Facts and Rebuttal of the Point of View of Philosophers About the Material World
Have you ever wondered how things such as objects or materials came about? Who brought them to where they are now, or even if they are real? What evidence is there that justifies these objects are indeed real ; and not creations of our imagination? All these are rhetorical questions , which many philosophers have tried to answer. Many have come close to explaining this, while others completely believe they are only there because we think they are there. In this essay I will explain that the external world does truly exist, and compare two philosophers George Berkeley and John Locke viewpoints on the external world. I will then decide if either one has the right answer and how would someone rebuttal their argument.
The first philosopher George Berkeley argued that “ existence is the thing that is perceived or the one who perceives it” . In order words he feels that what anybody knows about an object or objects comes from our knowledge of that object. He then talks about the belief of God. He expresses if there is no such thing as God then the materialistic objects appear just like God does : instantly come into sight when we call upon it, then slightly vanish when it is no longer needed. But instead, he states that even if we do not require an object, that object will still appear on its own. For example, just because a person can’t see danger doesn’t mean it doesn’t exists. But in fact we have the knowledge of how to react in a dangerous situation. Our mind and body goes in the flight or fight mode to defend ourselves in such situation. Another example would be that desk that was in the classroom would exist , regardless if anyone was there to see it or has encounter it some way.
As for philosopher John Locke, he argue that knowledge is developed through our senses, and we then take that knowledge we developed to bring about ideas. He explain that there are two ways in which our ideas are brought about first by sensation and secondly by reflection. He points out that there are certain properties of an object that resembles an object. He then separates the qualities of things in two groups; spatial properties and secondary qualities such as color, taste, and touch…etc. For example, According to Locke our observations are shape from external objects which he refers to as internal operations of our mind. And only theses two are the component that develop knowledge.
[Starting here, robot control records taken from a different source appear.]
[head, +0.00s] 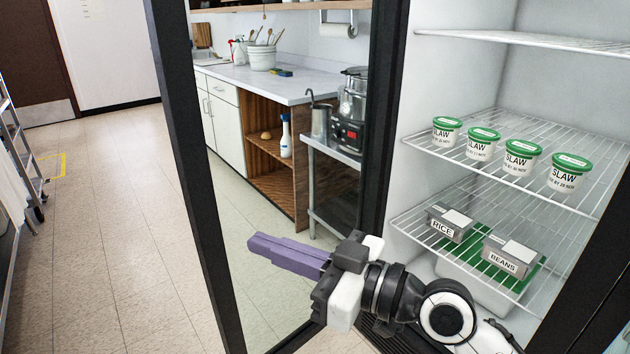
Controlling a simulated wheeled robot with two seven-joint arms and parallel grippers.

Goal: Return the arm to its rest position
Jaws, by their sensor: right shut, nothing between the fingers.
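My right gripper (258,247) is in the lower middle of the head view, its arm coming in from the lower right. Its purple fingers are together and empty, pointing left. It is in front of the glass of the open fridge door (178,130) and apart from the containers in the fridge. My left gripper is not in view.
Below are a rice container (449,224) and a beans container (508,257). A counter (285,88) stands beyond the door glass. Tiled floor (115,220) is clear at left, beside a ladder (20,150).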

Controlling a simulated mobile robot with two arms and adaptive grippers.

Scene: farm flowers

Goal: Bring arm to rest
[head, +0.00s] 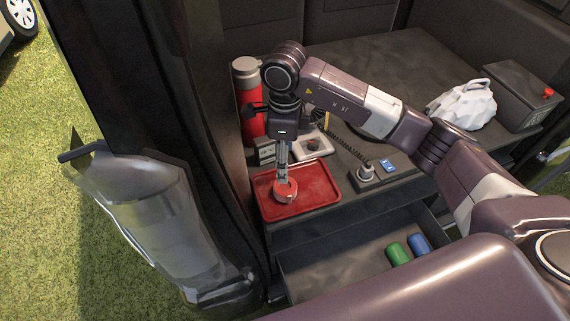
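My right arm comes in from the right and bends down over a red tray (330,190) at the front left of the dark bench. My right gripper (283,150) points down above the tray. A slim grey upright part runs from it down to a small red round object (287,193) in the tray. I cannot tell whether this grey part is the fingers or a separate thing, or whether the gripper holds anything. My left gripper is not in view.
A red flask (248,100) with a grey lid stands behind the tray. A white crumpled bag (464,105) and a dark box (522,92) are at the back right. An open drawer (330,270) below holds green (399,254) and blue (418,245) cylinders. A clear bag (155,215) hangs at left.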

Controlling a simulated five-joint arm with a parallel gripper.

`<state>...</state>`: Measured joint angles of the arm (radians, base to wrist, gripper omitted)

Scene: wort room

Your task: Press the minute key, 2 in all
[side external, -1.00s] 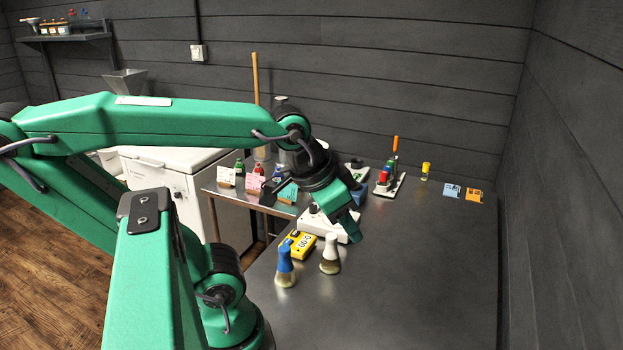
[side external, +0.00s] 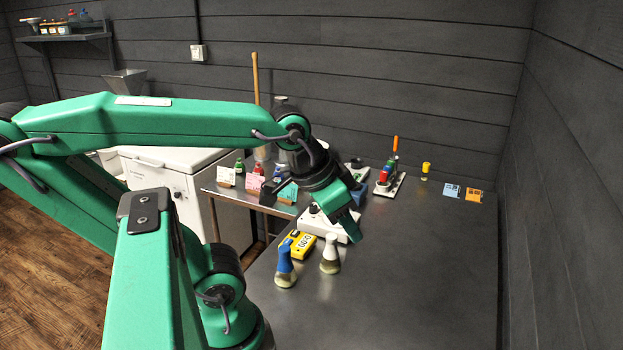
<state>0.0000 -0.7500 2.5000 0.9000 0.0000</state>
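A yellow timer (side external: 298,245) with a white display lies on the steel table, behind the blue-topped flask. Its digits are too small to read surely, and I cannot make out the minute key. My gripper (side external: 311,220) hangs above and behind the timer, tilted down. Its dark finger is at the left and its green finger at the right, spread wide with nothing held between them. I cannot tell whether any part of it touches the timer or the white device behind it.
A blue-topped flask (side external: 285,268) and a white-topped flask (side external: 330,254) stand just in front of the timer. A white device (side external: 323,222) sits under my gripper. A rack with colored tools (side external: 388,182) is farther back. The table's right front is clear.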

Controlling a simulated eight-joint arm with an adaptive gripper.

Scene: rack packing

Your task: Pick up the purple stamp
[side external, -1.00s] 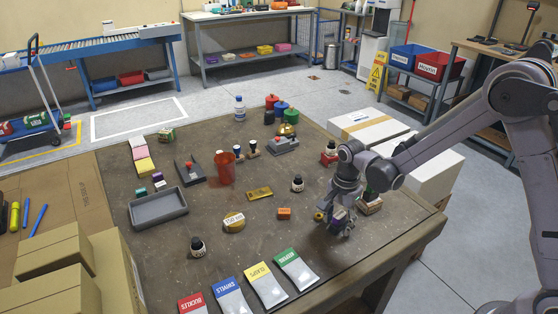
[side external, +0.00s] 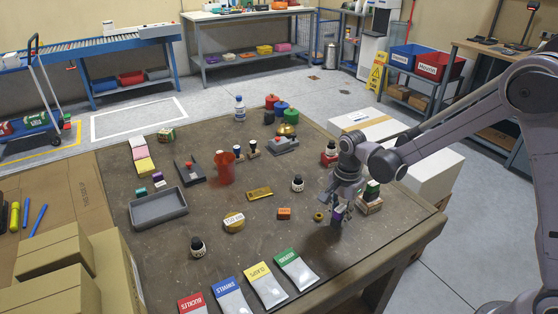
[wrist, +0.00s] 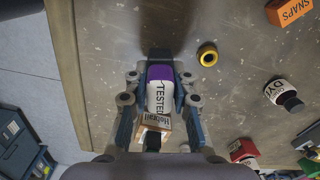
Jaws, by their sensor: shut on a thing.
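The purple stamp (wrist: 160,90) sits between my gripper's two fingers in the wrist view. Its far end is purple and its white face reads TESTED. My gripper (wrist: 159,95) is shut on it. In the side external view my gripper (side external: 338,218) points down near the table's right part, with a bit of purple (side external: 338,214) showing between its fingers. The gap between the stamp and the table is hard to judge. A wooden piece with a printed label (wrist: 155,122) shows nearer the wrist; I cannot tell whether it touches the stamp.
A small yellow ring (side external: 319,216) lies just left of my gripper. A wooden block with a green-topped item (side external: 371,191) stands close on the right. An orange box (side external: 284,213) and a dark-capped bottle (side external: 297,184) are farther left.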

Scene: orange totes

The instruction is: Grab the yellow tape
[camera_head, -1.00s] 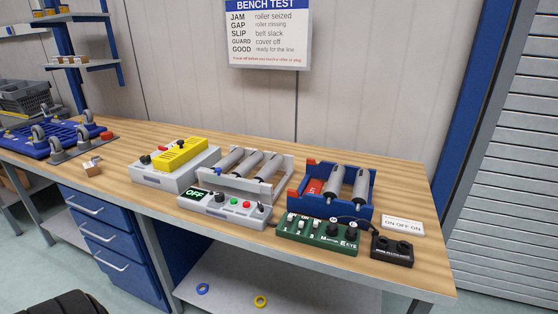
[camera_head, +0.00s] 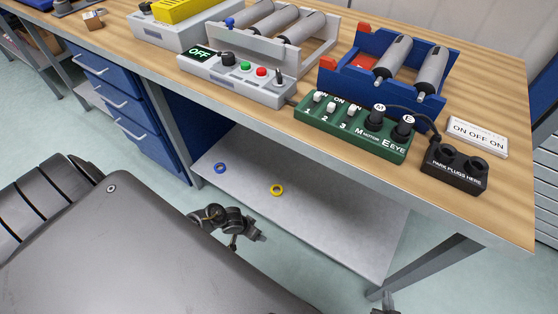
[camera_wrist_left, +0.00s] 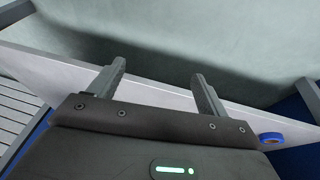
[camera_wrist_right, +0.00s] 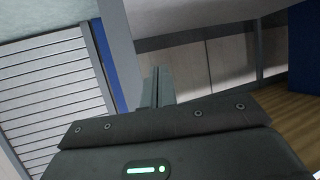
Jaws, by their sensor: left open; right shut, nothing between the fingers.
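The yellow tape (camera_head: 277,189) is a small ring lying flat on the grey lower shelf (camera_head: 335,228) of the workbench, in the head view. It does not show in either wrist view. My left gripper (camera_wrist_left: 158,68) is open and empty in its wrist view, with the shelf across behind its fingers. My right gripper (camera_wrist_right: 158,72) is shut and empty in its wrist view, facing the space under the bench. Dark jointed parts of mine show low in front of the shelf in the head view, apart from the tape; which arm they belong to is unclear.
A blue tape ring (camera_head: 220,168) lies left of the yellow one; it also shows in the left wrist view (camera_wrist_left: 271,138). The wooden benchtop (camera_head: 500,205) overhangs the shelf. Blue drawers (camera_head: 120,100) stand left, a bench leg (camera_head: 415,262) right. The shelf around the rings is clear.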

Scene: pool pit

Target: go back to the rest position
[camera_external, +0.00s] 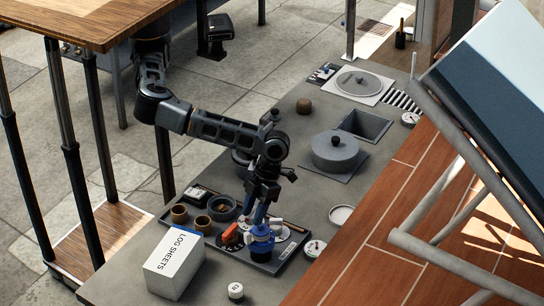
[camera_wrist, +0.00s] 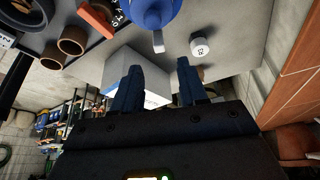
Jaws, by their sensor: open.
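My gripper (camera_external: 257,212) is low over the dark tray (camera_external: 292,252) at the front of the grey counter, with its fingers pointing down. In the wrist view its two blue fingers (camera_wrist: 158,68) stand apart with nothing held between them. A blue container (camera_external: 261,248) stands on the tray just below the fingers in the external view. It also shows at the top of the wrist view (camera_wrist: 152,14), beyond the fingertips. Whether the fingers touch it is unclear.
A white LOG SHEETS box (camera_external: 174,266) stands left of the tray. Brown cups (camera_external: 203,223), a red item (camera_external: 230,234) and a small white jar (camera_external: 235,291) are close by. A round grey lid (camera_external: 336,150) and a square opening (camera_external: 366,125) lie farther back. A slanted railing (camera_external: 470,150) rises at right.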

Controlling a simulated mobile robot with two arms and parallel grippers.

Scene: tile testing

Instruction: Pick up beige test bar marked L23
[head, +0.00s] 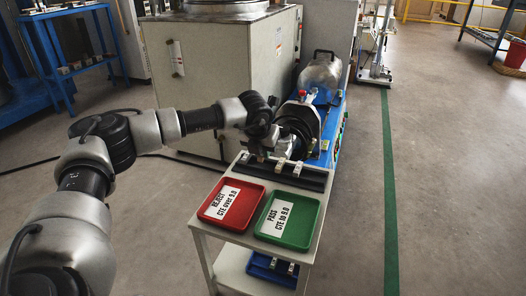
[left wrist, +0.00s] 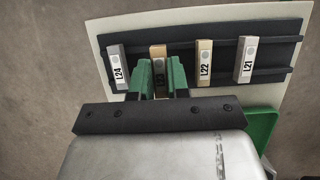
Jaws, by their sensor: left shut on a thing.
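The beige bar L23 (left wrist: 158,51) stands in the black rack (left wrist: 220,62) in the left wrist view, its label partly hidden between the green fingers. My left gripper (left wrist: 163,72) is shut on this bar. In the head view my left gripper (head: 258,152) is over the rack (head: 313,181) at the back of the small cart, and it hides the held bar there. Grey bar L24 (left wrist: 119,67) is to the left of L23; beige bar L22 (left wrist: 204,63) and light grey bar L21 (left wrist: 245,59) are to the right. My right gripper is not in view.
A red REJECT tray (head: 252,190) and a green PASS tray (head: 311,205) lie empty in front of the rack. A blue tray (head: 262,274) with bars is on the lower shelf. A blue-based machine (head: 331,125) stands close behind the cart. The floor to the right is clear.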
I agree with George Berkeley argument on the external world because of our perception aspect of life. If I walked in a room and we see a table then we walk out and came back in that same room but the table is gone we will assume that someone took the table , or it was just simply moved to a different location; because we just saw it, so we would perceive it’s still there. Someone would rebuttal his argument by giving example of a unicorn or leprechauns at the end of the rainbow. Yes, we know the rainbow is real because we can see it, but if we go searching for the pot gold that is supposed to be at the end of the rainbow and we never find it; should we still assume it’s there? And as for the unicorn part, hypothetically speaking someone says they see a purple unicorn in a corner or outside eating grass, but for some reason I can’t see what the person sees ; so should I allow myself to believe whatever that person see is true?